At Xocoalt in Nice high quality chocolates are handmade by Fabrice Zuppo and his minuscule team with the passion seen only at the world’s premium chocolate league. Top French chocolatiers like Jean Paul Hevin, Henri Le Roux, Michel Cluizel, Francois Pralus or Nicolas Berger who makes chocolate for Alain Ducasse, can genuinely shake hands with Zuppo’s chef-d’oeuvre. His creativity around Easter, Christmas and other festivities can compete with the brilliant chocolate art of Patrick Roger, but Zuppo also stirs a pinch of wit into his chocolate babies.
Xocoalt, the name of this Nice-based chocolaterie comes from the bitter, cocoa-based, spicy drink of the Central American natives – the Aztecs.

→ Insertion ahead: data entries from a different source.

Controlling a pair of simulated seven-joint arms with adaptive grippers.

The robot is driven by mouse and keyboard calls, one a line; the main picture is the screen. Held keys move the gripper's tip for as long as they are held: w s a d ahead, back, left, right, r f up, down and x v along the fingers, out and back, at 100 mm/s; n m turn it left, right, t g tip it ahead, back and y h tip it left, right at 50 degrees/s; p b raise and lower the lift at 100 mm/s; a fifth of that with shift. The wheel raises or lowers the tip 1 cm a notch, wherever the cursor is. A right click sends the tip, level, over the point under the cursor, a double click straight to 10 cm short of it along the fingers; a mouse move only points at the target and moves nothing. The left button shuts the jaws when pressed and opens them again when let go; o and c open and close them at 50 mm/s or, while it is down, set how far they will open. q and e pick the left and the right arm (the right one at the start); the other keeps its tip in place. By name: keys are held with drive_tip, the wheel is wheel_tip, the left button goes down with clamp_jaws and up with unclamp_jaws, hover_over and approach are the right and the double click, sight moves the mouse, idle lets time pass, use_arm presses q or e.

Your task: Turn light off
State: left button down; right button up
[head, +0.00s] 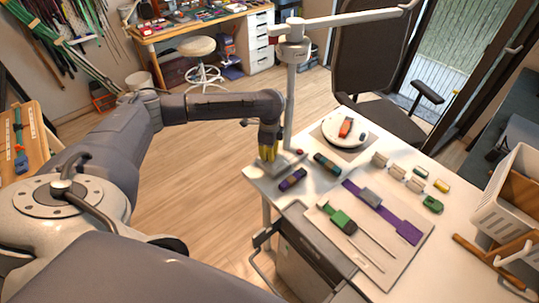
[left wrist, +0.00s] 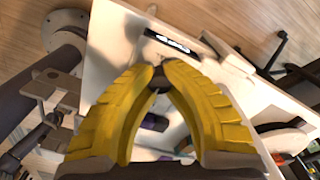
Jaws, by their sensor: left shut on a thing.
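A white post (head: 291,95) with a long jointed arm (head: 345,19) rises at the table's far left corner; I cannot tell if it carries a lit lamp. My left gripper (head: 268,161) is at that corner, beside the post's foot, pointing down. In the left wrist view its yellow fingertips (left wrist: 160,80) meet on a small dark round piece (left wrist: 160,77), mostly hidden between them. A black plate with white marks (left wrist: 166,40) lies just beyond the tips. A small red knob (head: 299,152) sits right of the gripper. My right gripper is in neither view.
The white table (head: 330,187) holds a round white stand (head: 345,132) with a red piece, several spools (head: 397,169), and a grey mat (head: 405,250) with purple and green cord parts. A white basket (head: 505,195) stands at the right. A stool (head: 200,58) is behind.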

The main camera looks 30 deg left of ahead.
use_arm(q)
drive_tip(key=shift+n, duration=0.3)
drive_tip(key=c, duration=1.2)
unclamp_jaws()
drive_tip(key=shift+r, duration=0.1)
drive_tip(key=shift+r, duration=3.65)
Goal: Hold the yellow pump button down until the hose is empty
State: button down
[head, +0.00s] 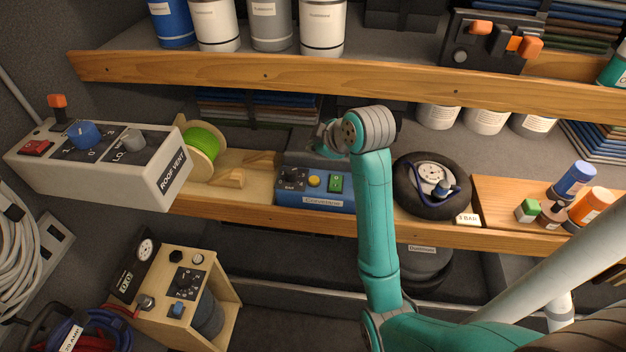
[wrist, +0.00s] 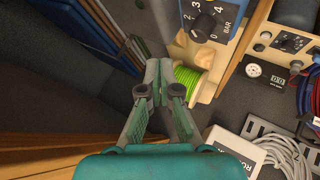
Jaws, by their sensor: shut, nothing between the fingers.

This superfood drink was believed to give its consumers strength with an aphrodisiac prowess. Often it is said that the word came from Nahuatl xocolātl or chocolātl, derived from xococ “bitter” and ātl “water” (x can be changed to ch).
Sold at a charming contemporary boutique with an Aztec inspiration at Rue Alberti, not far from the impressive, Michelin-awarded gastronomic restaurant Flaveur, it is an ideal after lunch stop for a sweet treat. Who would resist a morsel of dark chocolate coated Peanut with salted caramel butter?
The creatively sublime ganaches like Noël à Amsterdam that is filled with a warming spicy cinnamon and infused with candied oranges, fine pralines like Lauze Violette with violet essence, exotic Syracuse in which hazelnut chocolate meets pistachios, and Provence-inspired chocolate pralines like the Tendresse with liquid lavender honey infused with thyme, are all sublime. Tendresse is the favourite of the French culinary god Alain Ducasse, already a customer as he claims in his guidebook to Monaco and the Côte d’Azur.
A warning! The chocolate spread made with dense hazelnut, cocoa bean and butter, caramelised sugar and whole milk powder is highly addictive. You can taste it at the shop so it is worth browsing in. Inside, you may meet either Fabrice or his sister Sandra behind, who will gladly give you a taste of some of their sweet treasures.
Macaroons, turkish delight, marshmallows [‘guimauve’ in French], sorbets, ice creams including a super-dark Venezuelan chocolate treat, complement the sweet rainbow of flavours at Xocoalt. The chocolate macaroon is serious, made with a ganache from Grand Cru Madagascar 64% cacao. Most products are warmly spiced up with Madagascar vanilla, adding depth and roundness to the taste.